Conceptualising Event: Some theoretical reflections on the foundations for a critical approach to event studies
As the field of events management begins to develop a more theoretically conscious trajectory, evolving to be more than its operationally orientated origins, there is a growing interest in the study and analysis of events. However, the concept of event, despite its appearance, often below the radar, in many fields of academic and intellectual inquiry, is rarely addressed. In this short presentation some of the ideas that have contributed to a history of the philosophy of event will be considered.
Event has been a significant contributor to the history of ideas from Plato to the present; it has formed an undercurrent in much post-structuralist thought, from Derrida onwards. However, in Events Management and contemporary Event Studies, a discussion of how we can conceptualise event is missing. In this presentation I will argue for a tentative definition of event as disruption. Such a construal builds on classical Greek philosophy as well as, more recently, ideas rooted in those of Zigmunt Bauman and Slavoj Zizek.

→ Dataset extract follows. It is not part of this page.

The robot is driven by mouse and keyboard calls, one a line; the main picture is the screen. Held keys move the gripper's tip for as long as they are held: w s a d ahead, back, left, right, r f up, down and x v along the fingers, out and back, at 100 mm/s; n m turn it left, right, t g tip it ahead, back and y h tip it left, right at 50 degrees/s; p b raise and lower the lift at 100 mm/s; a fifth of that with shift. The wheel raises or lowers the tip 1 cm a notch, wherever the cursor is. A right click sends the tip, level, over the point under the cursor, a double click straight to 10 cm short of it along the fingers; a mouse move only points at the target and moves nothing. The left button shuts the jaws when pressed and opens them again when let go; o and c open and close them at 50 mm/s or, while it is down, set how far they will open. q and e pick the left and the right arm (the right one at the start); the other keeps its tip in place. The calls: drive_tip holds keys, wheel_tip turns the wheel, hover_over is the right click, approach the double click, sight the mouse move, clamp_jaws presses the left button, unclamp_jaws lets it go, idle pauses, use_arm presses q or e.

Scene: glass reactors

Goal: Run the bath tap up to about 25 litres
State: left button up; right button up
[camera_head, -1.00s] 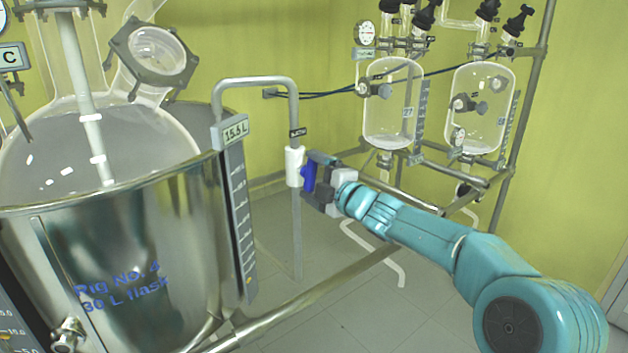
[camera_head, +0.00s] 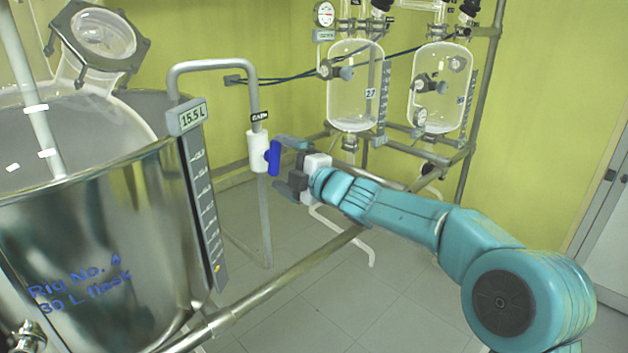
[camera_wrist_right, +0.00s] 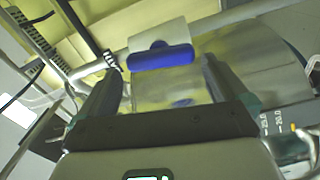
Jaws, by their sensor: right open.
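The bath tap is a white valve body (camera_head: 257,151) on a grey bent pipe at the bath's right, with a blue handle (camera_head: 274,158) standing upright. The steel bath (camera_head: 110,250) carries a display (camera_head: 187,117) reading 15.5 L, above a graduated scale strip (camera_head: 204,205). My right gripper (camera_head: 283,167) is open at the handle, one finger above it and one below. In the wrist view the blue handle (camera_wrist_right: 160,57) lies crosswise near the gap between the fingertips (camera_wrist_right: 164,75), not clasped. My left gripper is out of view.
A large glass flask (camera_head: 75,130) sits in the bath. Two glass vessels (camera_head: 355,85) (camera_head: 440,88) hang on a pipe frame behind. A steel rail (camera_head: 290,280) runs below my right arm.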

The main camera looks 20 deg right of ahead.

Significantly, conceptualising event, within Event Studies, as disruption, not only has an important bearing on that field, it also impacts how the concept can be used as an analytic lens across other areas of intellectual inquiry, particularly within the wider humanities and social sciences.
In conclusion, this presentation will suggest there is a close connection between a conceptualisation of event as disruption and critical approaches to the analysis and study of discourse. That closeness, which marks a critical turn within the study of events, also requires a re-thinking of how the study of events orientates itself to its parent field of events management, resulting in the need to formulate a truly critical event studies.